TASK GOAL:
Restate word for word the lines from the one containing "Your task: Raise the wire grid" through the end of the listing below, with both ends included.

INFORMATION SHOWN:
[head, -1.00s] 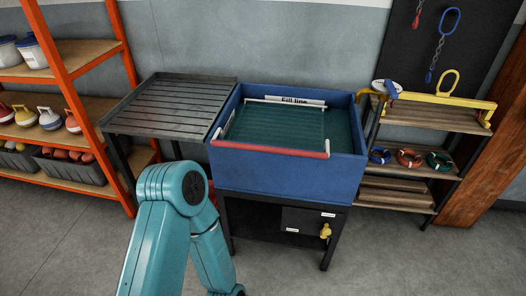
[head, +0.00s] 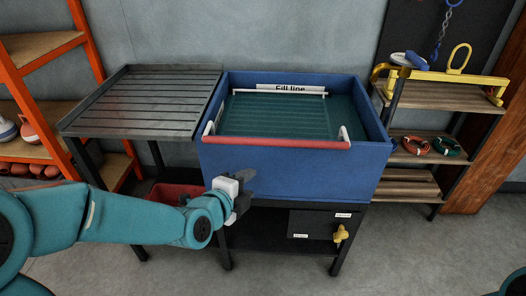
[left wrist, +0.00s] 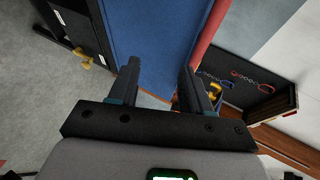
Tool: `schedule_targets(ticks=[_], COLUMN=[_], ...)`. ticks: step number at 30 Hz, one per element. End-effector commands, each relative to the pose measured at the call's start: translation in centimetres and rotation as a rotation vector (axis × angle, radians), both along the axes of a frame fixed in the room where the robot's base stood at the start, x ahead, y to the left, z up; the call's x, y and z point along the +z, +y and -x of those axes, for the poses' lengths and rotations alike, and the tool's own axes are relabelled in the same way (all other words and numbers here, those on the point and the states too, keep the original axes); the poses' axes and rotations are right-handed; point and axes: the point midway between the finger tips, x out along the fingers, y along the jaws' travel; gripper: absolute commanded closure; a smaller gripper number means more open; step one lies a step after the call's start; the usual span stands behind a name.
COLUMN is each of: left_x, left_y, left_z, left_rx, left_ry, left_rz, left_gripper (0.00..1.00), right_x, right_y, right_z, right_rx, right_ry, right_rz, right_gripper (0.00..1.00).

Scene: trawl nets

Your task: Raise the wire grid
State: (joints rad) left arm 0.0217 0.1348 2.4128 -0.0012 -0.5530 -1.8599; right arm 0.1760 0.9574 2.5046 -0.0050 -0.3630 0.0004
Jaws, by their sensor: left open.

RESULT OF THIS EXERCISE:
Your task: Raise the wire grid
State: (joints rad) left arm 0.0217 0.1348 2.4128 -0.0012 -0.5530 -1.8599; right arm 0.1760 0.9574 2.5046 -0.0050 -0.3630 0.0004
Jaws, by their sensor: left open.

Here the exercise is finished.